Please print the full listing exactly.

== Exercise material ==

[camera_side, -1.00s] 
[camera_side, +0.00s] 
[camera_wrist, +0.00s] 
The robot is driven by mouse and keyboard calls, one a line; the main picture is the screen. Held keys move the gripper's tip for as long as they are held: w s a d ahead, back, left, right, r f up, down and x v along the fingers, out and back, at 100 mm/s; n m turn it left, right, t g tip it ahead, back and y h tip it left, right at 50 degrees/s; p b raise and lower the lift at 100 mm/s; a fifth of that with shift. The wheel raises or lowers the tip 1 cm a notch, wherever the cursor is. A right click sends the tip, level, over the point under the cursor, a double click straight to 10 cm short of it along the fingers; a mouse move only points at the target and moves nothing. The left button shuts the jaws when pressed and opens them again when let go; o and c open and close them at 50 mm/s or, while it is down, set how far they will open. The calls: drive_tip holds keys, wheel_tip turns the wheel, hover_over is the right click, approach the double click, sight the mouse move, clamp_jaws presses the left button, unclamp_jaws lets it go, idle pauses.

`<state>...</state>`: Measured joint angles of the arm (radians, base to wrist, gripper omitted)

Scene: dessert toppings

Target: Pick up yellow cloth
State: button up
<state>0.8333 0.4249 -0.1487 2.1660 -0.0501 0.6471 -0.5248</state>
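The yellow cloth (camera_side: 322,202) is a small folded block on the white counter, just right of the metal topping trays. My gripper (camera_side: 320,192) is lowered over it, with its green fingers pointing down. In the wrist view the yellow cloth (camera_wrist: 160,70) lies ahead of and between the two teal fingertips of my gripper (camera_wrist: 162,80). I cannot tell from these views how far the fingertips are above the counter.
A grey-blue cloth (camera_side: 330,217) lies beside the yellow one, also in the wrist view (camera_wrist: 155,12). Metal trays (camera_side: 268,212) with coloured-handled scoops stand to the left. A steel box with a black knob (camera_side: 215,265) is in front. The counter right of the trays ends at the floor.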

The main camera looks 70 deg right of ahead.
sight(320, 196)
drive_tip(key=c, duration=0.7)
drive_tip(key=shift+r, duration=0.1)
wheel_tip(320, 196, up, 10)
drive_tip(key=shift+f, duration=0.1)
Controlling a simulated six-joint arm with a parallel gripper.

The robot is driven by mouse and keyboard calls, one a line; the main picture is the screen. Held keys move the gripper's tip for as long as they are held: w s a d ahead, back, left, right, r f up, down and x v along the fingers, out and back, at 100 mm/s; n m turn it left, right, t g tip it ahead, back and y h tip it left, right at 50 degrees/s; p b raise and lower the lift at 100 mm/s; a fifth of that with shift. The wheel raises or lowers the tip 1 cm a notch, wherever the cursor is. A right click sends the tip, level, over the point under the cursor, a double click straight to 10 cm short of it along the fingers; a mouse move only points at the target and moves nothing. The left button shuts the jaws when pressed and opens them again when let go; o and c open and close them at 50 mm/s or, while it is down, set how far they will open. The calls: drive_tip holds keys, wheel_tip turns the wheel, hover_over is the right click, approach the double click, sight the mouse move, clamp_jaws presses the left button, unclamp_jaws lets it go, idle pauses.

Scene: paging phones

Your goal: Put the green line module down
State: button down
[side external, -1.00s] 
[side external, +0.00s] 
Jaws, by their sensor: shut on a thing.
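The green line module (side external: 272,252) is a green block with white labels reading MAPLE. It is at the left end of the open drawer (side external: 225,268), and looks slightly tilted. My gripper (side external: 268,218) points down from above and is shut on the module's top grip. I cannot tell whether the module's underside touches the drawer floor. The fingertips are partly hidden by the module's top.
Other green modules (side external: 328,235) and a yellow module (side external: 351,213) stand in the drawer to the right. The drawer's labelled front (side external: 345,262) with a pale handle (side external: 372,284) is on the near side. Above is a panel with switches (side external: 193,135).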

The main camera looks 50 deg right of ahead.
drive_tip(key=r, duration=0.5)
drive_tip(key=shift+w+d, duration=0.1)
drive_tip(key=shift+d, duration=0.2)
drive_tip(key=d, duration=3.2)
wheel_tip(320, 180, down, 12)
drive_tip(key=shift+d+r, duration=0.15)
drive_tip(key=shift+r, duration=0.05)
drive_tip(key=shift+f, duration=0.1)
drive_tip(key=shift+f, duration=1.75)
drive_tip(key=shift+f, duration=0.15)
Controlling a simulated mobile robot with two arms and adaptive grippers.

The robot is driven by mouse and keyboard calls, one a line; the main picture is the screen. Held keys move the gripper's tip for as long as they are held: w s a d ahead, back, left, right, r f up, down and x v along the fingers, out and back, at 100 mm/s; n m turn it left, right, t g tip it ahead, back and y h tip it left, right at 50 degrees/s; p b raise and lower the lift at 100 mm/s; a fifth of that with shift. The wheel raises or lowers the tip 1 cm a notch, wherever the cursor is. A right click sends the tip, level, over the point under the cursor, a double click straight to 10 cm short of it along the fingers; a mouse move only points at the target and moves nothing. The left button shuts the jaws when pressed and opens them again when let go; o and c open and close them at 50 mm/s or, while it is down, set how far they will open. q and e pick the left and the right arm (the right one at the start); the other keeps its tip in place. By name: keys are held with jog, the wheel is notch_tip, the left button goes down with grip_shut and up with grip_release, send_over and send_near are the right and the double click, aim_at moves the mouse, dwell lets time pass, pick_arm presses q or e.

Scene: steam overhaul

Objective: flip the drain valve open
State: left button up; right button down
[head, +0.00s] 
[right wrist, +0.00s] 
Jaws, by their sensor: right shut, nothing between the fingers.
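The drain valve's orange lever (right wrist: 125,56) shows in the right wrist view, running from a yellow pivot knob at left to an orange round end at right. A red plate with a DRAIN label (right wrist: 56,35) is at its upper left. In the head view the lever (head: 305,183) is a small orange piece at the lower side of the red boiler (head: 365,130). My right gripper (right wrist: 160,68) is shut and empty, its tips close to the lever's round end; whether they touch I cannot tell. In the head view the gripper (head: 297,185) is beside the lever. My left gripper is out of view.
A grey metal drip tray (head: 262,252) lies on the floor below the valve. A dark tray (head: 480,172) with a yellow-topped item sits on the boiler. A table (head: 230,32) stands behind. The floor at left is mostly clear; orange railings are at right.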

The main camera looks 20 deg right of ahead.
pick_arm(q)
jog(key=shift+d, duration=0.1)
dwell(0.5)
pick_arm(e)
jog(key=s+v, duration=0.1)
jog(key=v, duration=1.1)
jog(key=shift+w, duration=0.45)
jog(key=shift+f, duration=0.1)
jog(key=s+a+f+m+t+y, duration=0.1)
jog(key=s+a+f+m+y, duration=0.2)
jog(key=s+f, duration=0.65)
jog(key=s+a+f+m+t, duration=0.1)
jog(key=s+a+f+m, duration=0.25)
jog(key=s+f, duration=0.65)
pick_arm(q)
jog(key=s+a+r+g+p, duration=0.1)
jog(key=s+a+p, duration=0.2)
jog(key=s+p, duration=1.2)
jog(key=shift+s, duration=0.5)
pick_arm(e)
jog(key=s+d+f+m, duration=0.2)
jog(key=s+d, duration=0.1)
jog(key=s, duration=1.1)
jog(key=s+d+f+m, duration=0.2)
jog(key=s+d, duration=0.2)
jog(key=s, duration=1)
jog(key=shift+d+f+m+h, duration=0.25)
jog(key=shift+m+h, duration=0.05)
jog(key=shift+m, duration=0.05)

===

## Reply to the exercise
[camera_side, -1.00s] 
[camera_side, +0.00s] 
[camera_wrist, +0.00s] 
The robot is driven by mouse and keyboard calls, one a line; the main picture is the screen. Held keys move the gripper's tip for as long as they are held: w s a d ahead, back, left, right, r f up, down and x v along the fingers, out and back, at 100 mm/s; n m turn it left, right, t g tip it ahead, back and y h tip it left, right at 50 degrees/s; p b raise and lower the lift at 100 mm/s; a fifth of that with shift. The wheel raises or lowers the tip 1 cm a notch, wherever the cursor is. A right click sends the tip, level, over the point under the cursor, a double click straight to 10 cm short of it along the fingers; a mouse move only points at the target and moves nothing. The left button shuts the jaws when pressed and opens them again when let go; o and c open and close them at 50 mm/s or, while it is down, set how far they will open. The calls: drive_tip holds keys, wheel_tip turns the wheel, hover_over is the right click, approach the double click, sight the mouse move, clamp_jaws presses the left button, unclamp_jaws lets it go, idle pauses.

`<state>...</state>`: Measured joint angles of the arm (radians, base to wrist, gripper omitted)

Scene: dessert toppings

Target: Pick up yellow cloth
State: button up
<state>0.8333 0.4249 -0.1487 2.1660 -0.0501 0.6471 -0.5248</state>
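The yellow cloth (camera_side: 322,202) is a small folded block on the white counter, just right of the metal topping trays. My gripper (camera_side: 320,192) is lowered over it, with its green fingers pointing down. In the wrist view the yellow cloth (camera_wrist: 160,70) lies ahead of and between the two teal fingertips of my gripper (camera_wrist: 162,80). I cannot tell from these views how far the fingertips are above the counter.
A grey-blue cloth (camera_side: 330,217) lies beside the yellow one, also in the wrist view (camera_wrist: 155,12). Metal trays (camera_side: 268,212) with coloured-handled scoops stand to the left. A steel box with a black knob (camera_side: 215,265) is in front. The counter right of the trays ends at the floor.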

The main camera looks 70 deg right of ahead.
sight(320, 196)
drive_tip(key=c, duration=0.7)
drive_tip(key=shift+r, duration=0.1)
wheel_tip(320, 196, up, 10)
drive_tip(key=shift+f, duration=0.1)
Controlling a simulated six-joint arm with a parallel gripper.

The robot is driven by mouse and keyboard calls, one a line; the main picture is the screen. Held keys move the gripper's tip for as long as they are held: w s a d ahead, back, left, right, r f up, down and x v along the fingers, out and back, at 100 mm/s; n m turn it left, right, t g tip it ahead, back and y h tip it left, right at 50 degrees/s; p b raise and lower the lift at 100 mm/s; a fifth of that with shift. The wheel raises or lowers the tip 1 cm a notch, wherever the cursor is. A right click sends the tip, level, over the point under the cursor, a double click straight to 10 cm short of it along the fingers; a mouse move only points at the target and moves nothing. The left button shuts the jaws when pressed and opens them again when let go; o and c open and close them at 50 mm/s or, while it is down, set how far they will open. The calls: drive_tip holds keys, wheel_tip turns the wheel, hover_over is the right click, approach the double click, sight the mouse move, clamp_jaws presses the left button, unclamp_jaws lets it go, idle pauses.

Scene: paging phones

Your goal: Put the green line module down
State: button down
[side external, -1.00s] 
[side external, +0.00s] 
Jaws, by their sensor: shut on a thing.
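The green line module (side external: 272,252) is a green block with white labels reading MAPLE. It is at the left end of the open drawer (side external: 225,268), and looks slightly tilted. My gripper (side external: 268,218) points down from above and is shut on the module's top grip. I cannot tell whether the module's underside touches the drawer floor. The fingertips are partly hidden by the module's top.
Other green modules (side external: 328,235) and a yellow module (side external: 351,213) stand in the drawer to the right. The drawer's labelled front (side external: 345,262) with a pale handle (side external: 372,284) is on the near side. Above is a panel with switches (side external: 193,135).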

The main camera looks 50 deg right of ahead.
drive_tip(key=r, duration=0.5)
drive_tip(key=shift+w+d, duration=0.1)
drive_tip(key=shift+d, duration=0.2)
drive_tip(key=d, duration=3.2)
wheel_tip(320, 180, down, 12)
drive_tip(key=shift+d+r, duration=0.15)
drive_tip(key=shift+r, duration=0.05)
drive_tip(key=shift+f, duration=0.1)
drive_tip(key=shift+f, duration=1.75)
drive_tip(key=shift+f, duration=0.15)
Controlling a simulated mobile robot with two arms and adaptive grippers.

The robot is driven by mouse and keyboard calls, one a line; the main picture is the screen. Held keys move the gripper's tip for as long as they are held: w s a d ahead, back, left, right, r f up, down and x v along the fingers, out and back, at 100 mm/s; n m turn it left, right, t g tip it ahead, back and y h tip it left, right at 50 degrees/s; p b raise and lower the lift at 100 mm/s; a fifth of that with shift. The wheel raises or lowers the tip 1 cm a notch, wherever the cursor is. A right click sends the tip, level, over the point under the cursor, a double click straight to 10 cm short of it along the fingers; a mouse move only points at the target and moves nothing. The left button shuts the jaws when pressed and opens them again when let go; o and c open and close them at 50 mm/s or, while it is down, set how far they will open. q and e pick the left and the right arm (the right one at the start); the other keeps its tip in place. By name: keys are held with jog, the wheel is notch_tip, the left button goes down with grip_shut and up with grip_release, send_over and send_near are the right and the double click, aim_at moves the mouse, dwell lets time pass, pick_arm presses q or e.

Scene: steam overhaul

Objective: flip the drain valve open
State: left button up; right button down
[head, +0.00s] 
[right wrist, +0.00s] 
Jaws, by their sensor: right shut, nothing between the fingers.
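The drain valve's orange lever (right wrist: 125,56) shows in the right wrist view, running from a yellow pivot knob at left to an orange round end at right. A red plate with a DRAIN label (right wrist: 56,35) is at its upper left. In the head view the lever (head: 305,183) is a small orange piece at the lower side of the red boiler (head: 365,130). My right gripper (right wrist: 160,68) is shut and empty, its tips close to the lever's round end; whether they touch I cannot tell. In the head view the gripper (head: 297,185) is beside the lever. My left gripper is out of view.
A grey metal drip tray (head: 262,252) lies on the floor below the valve. A dark tray (head: 480,172) with a yellow-topped item sits on the boiler. A table (head: 230,32) stands behind. The floor at left is mostly clear; orange railings are at right.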

The main camera looks 20 deg right of ahead.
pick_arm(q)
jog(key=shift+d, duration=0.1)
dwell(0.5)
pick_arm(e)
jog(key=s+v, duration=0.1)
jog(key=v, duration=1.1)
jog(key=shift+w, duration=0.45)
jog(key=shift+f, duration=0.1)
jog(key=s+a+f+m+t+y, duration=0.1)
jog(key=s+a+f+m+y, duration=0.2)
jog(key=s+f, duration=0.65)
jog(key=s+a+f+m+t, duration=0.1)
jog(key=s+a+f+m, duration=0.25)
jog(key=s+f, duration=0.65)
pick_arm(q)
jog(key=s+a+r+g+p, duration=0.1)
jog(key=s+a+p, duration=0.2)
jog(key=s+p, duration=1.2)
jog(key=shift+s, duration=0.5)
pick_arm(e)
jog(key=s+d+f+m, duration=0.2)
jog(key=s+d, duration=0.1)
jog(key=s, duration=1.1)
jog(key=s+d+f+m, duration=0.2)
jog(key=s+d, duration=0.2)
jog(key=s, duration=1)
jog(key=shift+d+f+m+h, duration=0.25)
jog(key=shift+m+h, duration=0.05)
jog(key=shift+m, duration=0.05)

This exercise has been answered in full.